【Company Research】Minsheng Education (1569 HK) – Key NDR takeaways: Dianchi and Nanchang colleges are growth drivers

Summary. During the post-results NDR, investors’ main focus was on growth outlook, timetable for financial consolidation of acquisitions made and M&A. We think the stock’s valuation is attractive given that it trades below its historical average P/E and sector average’s PEG.

  

  • Dianchi College led the growth in 1H19. The Company’s adjusted net profit rose 42% YoY to RMB233mn. The college, which was financially consolidated in Aug 2018, contributed around RMB60-70mn net profit in 1H19, contributing most of the increase of the company’s adjusted net profit. For 2019/20 school year, its admission quota jumped 11% to 7,890. We think it remains a major growth driver of the Company.

   

  • Nanchang College a new growth driver.
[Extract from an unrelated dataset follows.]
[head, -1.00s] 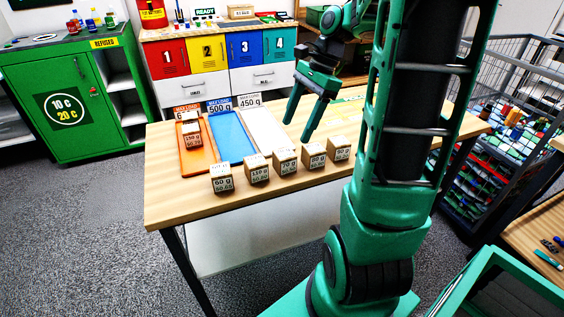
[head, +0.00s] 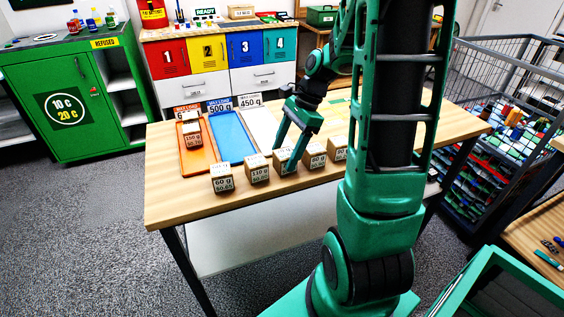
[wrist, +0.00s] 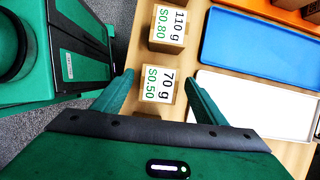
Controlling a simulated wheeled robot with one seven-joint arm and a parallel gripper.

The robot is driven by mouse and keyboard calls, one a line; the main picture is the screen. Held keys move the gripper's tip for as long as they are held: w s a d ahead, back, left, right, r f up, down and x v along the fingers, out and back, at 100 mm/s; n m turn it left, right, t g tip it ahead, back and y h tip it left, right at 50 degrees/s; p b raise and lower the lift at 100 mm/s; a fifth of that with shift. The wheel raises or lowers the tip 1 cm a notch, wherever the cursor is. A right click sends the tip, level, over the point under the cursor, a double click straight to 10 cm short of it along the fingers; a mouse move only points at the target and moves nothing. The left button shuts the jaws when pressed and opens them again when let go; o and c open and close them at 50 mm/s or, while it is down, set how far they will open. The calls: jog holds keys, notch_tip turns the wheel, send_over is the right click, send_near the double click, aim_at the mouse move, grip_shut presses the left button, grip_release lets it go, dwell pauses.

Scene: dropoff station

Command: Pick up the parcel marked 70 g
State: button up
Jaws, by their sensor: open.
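The parcel marked 70 g (wrist: 158,84) is a small brown box with a white label reading 70 g and S0.50 in the wrist view. My gripper (wrist: 157,75) is open, with one finger on each side of this parcel and gaps between the fingers and the box. In the head view my gripper (head: 285,158) is at the middle of the parcel row, and its fingers partly cover the 70 g parcel (head: 281,157). I cannot tell how far the fingertips are above the table.
The 110 g parcel (wrist: 169,25) stands beside the 70 g one. The 60 g parcel (head: 222,178) and 80 g parcel (head: 316,156) share the row. An orange tray (head: 184,160) holding a parcel, a blue tray (head: 232,140) and a white tray (wrist: 238,103) lie behind.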

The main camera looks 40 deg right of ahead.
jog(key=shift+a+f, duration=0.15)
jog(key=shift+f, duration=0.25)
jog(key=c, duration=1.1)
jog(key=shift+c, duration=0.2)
The college completed the upgrade to university in 1H19 and can offer undergraduate programs in Sep 2019. Total admission quota is jumped from 4,800 (junior college) to 8,000 (2,000 undergraduate + 6,000 junior college). While tuition fee of undergraduate is set at RMB18,000 - 22,000, the tuition fee of junior college is raised from RMB7,300-8,000 in 2018-19 school year to RMB9,500-12,000 in 2019-20 school year. Management expects this college can post 20-30% revenue CAGR in coming 2-3 years.

  

  • Timetable for financial consolidation of two acquisitions made uncertain. Though the timetable for change of sponsor of Nanchang College is uncertain, the Company targets to complete entrusted management arrangement by end of 2019 and then book the college’s net profit as management fee income. For Anhui Wonder University, the acquisition is going through the stage of debt restructuring of its sponsor with stage of sponsor change coming next.

  

  • M&A. The Company is looking for one acquisition in 2H19 with preference on self-run university or vocational college which meets conditions for upgrade to university. The Company had RMB753mn cash on hand as at 30 Jun 2019. With around RMB1bn tuition and boarding fees coming in Sep and RMB10bn credit line from ICBC, we think the Company has sufficient cash to make acquisition.  

  

  • Valuation. According to Bloomberg estimates, the stock trades at 12.3x FY19E P/E, which is below its historical average of 14.6x. Its 0.65x PEG (at 19% EPS CAGR in FY20-21E) is lower than sector average of 0.73x.EPS. Catalysts: (1) policy overhang removed; (2) M&A; (3) complete entrusted management arrangement of Nanchang College.